--- Start Data section ---

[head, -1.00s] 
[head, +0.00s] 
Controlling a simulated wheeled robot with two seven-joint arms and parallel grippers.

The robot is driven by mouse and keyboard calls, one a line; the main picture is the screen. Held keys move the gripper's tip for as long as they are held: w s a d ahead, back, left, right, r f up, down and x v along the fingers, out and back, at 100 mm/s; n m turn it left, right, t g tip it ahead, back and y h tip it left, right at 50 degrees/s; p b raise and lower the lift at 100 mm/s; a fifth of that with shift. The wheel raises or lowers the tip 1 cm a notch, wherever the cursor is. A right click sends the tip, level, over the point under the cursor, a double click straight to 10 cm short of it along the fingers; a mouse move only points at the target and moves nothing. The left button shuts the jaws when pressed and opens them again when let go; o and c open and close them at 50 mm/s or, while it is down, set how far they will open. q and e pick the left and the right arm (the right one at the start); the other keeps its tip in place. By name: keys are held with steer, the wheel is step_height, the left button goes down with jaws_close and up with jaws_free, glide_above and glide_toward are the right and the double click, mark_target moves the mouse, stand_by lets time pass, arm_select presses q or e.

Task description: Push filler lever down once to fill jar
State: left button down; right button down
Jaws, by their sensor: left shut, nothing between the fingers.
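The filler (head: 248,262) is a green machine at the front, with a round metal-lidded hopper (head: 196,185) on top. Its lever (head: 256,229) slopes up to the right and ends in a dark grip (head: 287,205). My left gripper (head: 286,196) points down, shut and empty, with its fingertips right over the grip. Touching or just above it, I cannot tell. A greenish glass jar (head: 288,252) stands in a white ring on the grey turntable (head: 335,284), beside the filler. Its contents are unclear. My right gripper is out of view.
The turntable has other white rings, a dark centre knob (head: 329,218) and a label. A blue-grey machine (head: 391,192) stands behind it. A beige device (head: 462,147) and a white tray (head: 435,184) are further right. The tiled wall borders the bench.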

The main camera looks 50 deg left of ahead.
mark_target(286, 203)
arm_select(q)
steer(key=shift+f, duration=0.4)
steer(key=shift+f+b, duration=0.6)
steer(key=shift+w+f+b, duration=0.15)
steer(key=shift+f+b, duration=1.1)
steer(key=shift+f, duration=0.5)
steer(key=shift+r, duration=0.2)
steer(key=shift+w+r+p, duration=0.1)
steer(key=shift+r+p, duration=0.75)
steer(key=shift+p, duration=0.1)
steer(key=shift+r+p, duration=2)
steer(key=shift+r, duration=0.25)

--- End Data section ---

Short problem: The listing above should be transcribed in full, exactly as written.

Output of the exercise:
[head, -1.00s] 
[head, +0.00s] 
Controlling a simulated wheeled robot with two seven-joint arms and parallel grippers.

The robot is driven by mouse and keyboard calls, one a line; the main picture is the screen. Held keys move the gripper's tip for as long as they are held: w s a d ahead, back, left, right, r f up, down and x v along the fingers, out and back, at 100 mm/s; n m turn it left, right, t g tip it ahead, back and y h tip it left, right at 50 degrees/s; p b raise and lower the lift at 100 mm/s; a fifth of that with shift. The wheel raises or lowers the tip 1 cm a notch, wherever the cursor is. A right click sends the tip, level, over the point under the cursor, a double click straight to 10 cm short of it along the fingers; a mouse move only points at the target and moves nothing. The left button shuts the jaws when pressed and opens them again when let go; o and c open and close them at 50 mm/s or, while it is down, set how far they will open. q and e pick the left and the right arm (the right one at the start); the other keeps its tip in place. By name: keys are held with steer, the wheel is step_height, the left button goes down with jaws_close and up with jaws_free, glide_above and glide_toward are the right and the double click, mark_target moves the mouse, stand_by lets time pass, arm_select presses q or e.

Task description: Push filler lever down once to fill jar
State: left button down; right button down
Jaws, by their sensor: left shut, nothing between the fingers.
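The filler (head: 248,262) is a green machine at the front, with a round metal-lidded hopper (head: 196,185) on top. Its lever (head: 256,229) slopes up to the right and ends in a dark grip (head: 287,205). My left gripper (head: 286,196) points down, shut and empty, with its fingertips right over the grip. Touching or just above it, I cannot tell. A greenish glass jar (head: 288,252) stands in a white ring on the grey turntable (head: 335,284), beside the filler. Its contents are unclear. My right gripper is out of view.
The turntable has other white rings, a dark centre knob (head: 329,218) and a label. A blue-grey machine (head: 391,192) stands behind it. A beige device (head: 462,147) and a white tray (head: 435,184) are further right. The tiled wall borders the bench.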

The main camera looks 50 deg left of ahead.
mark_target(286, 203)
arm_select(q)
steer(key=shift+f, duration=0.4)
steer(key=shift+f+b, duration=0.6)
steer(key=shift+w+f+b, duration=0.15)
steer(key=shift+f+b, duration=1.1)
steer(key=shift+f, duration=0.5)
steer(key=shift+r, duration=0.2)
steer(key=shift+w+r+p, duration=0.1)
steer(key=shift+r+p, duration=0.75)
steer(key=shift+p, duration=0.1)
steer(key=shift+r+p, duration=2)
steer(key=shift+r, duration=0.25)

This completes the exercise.